The inevitable upswing in commercial premiums may be less than two years away as the premium wars begin to take a toll on underwriting profitability.

The latest JP Morgan/Deloitte General Insurance Industry Survey predicts profit erosion across commercial lines will force insurers to lift premiums, or risk plunging their balance sheet into an earnings hole once reserve releases run out.

Insurers have been dipping into their reserves in past years to subsidise losses made on commercial lines.

But JP Morgan analyst Shane Fitzgerald, co-author of the 2007 General Insurance Industry Survey, says insurers are "playing a game of chicken" by continuing to slash commercial premiums to maintain market share.

In the year to date, insurers have cut commercial premiums by an average of 8%, following a 9% cut across the board in 2006.

Aggressive pricing across commercial classes is also draining profitability, with the industry's combined operating ratio - losses plus expenses divided by premiums - rising to 94%.

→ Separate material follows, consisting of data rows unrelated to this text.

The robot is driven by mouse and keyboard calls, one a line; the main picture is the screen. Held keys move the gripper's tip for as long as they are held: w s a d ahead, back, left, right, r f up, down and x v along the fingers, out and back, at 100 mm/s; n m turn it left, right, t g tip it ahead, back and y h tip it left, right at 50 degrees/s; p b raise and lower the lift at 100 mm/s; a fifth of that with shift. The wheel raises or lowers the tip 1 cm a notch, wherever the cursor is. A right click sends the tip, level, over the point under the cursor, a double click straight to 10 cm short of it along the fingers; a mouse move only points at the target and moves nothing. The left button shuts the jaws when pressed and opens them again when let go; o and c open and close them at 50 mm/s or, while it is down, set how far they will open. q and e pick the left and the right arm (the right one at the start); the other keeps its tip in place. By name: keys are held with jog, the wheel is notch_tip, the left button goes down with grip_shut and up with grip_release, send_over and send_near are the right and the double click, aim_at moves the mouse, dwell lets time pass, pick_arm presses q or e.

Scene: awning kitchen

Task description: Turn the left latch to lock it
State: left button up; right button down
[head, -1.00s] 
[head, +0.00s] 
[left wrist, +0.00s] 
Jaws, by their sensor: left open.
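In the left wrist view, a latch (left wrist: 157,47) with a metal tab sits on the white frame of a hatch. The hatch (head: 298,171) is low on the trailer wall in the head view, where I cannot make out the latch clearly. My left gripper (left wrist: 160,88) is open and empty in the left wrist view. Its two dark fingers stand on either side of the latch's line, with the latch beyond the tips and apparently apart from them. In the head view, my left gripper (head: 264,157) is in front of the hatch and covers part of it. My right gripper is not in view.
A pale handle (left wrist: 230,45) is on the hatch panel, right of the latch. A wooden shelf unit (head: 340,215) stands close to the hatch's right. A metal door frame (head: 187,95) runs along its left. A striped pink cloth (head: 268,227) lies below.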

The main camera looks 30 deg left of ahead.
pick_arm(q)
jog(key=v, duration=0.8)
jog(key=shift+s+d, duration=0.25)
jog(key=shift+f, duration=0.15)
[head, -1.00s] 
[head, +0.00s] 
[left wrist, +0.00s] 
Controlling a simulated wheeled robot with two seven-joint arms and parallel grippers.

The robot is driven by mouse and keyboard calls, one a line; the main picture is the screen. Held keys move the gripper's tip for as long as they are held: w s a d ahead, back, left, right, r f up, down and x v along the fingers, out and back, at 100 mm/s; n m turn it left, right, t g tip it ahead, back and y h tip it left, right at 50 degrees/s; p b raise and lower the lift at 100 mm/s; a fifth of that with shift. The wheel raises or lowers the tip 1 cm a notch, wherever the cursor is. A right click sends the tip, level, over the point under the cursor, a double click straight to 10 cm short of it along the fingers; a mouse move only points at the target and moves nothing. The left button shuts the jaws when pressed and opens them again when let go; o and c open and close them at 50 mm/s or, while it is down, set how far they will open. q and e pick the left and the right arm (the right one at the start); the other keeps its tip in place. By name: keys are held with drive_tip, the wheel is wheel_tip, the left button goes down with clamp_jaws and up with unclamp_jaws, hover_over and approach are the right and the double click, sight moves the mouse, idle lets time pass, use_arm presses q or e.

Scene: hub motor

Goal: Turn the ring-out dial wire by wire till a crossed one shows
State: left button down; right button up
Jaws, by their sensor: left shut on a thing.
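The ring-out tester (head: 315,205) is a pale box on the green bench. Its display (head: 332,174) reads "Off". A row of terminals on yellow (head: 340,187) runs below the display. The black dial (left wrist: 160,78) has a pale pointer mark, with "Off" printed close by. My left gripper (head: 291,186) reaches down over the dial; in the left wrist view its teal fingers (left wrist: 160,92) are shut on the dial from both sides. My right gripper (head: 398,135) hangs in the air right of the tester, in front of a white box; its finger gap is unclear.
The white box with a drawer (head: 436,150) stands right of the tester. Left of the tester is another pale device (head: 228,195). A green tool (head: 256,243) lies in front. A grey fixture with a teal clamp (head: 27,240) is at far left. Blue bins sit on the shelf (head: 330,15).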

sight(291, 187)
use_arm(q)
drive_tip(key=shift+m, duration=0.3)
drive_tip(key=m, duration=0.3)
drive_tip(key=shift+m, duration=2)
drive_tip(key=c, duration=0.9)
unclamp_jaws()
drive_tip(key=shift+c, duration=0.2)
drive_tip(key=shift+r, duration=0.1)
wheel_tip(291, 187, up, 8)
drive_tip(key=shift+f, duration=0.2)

Insurers are now losing money on commercial motor classes, with the survey predicting CTP lines in NSW will also sink into the red by next year.

"Combined ratios in the commercial classes will continue to drive competition, constraining future top-line revenue growth and putting pressure on margins," Mr Fitzgerald said.

He says the next two years are "critical" for the industry. The 2009 timeframe for an upswing in premiums is also based on insurers self-correcting their pricing, something he concedes would be an historic first.

Soft markets usually end after a major natural disaster - such as the 1999 Sydney hailstorms - or a crash in equity markets.

Mr Fitzgerald says the soft market will only end when at least 60% of the market increases rates.

"One of the challenges facing the underwriters is how they manage the pace of reserve releases," he said. "As the gap between accident year and financial year profitability continues to widen, even if premium rates turn in two years time, it could take considerably longer for the gap to close, particularly as the time lags involve movements in premium rates and their impact on profits.

"The critical issue is that accident year results recover back up to the same level of financial year results before the reserve releases run out."

The survey's co-author, Trowbridge Deloitte General Insurance Team Leader Elaine Collins, says most insurers are predicting a further deterioration in loss ratios.

"It would appear that this buoyancy in commercial lines is due to some extent to support from releases from reserves arising from claims development being lower than expected."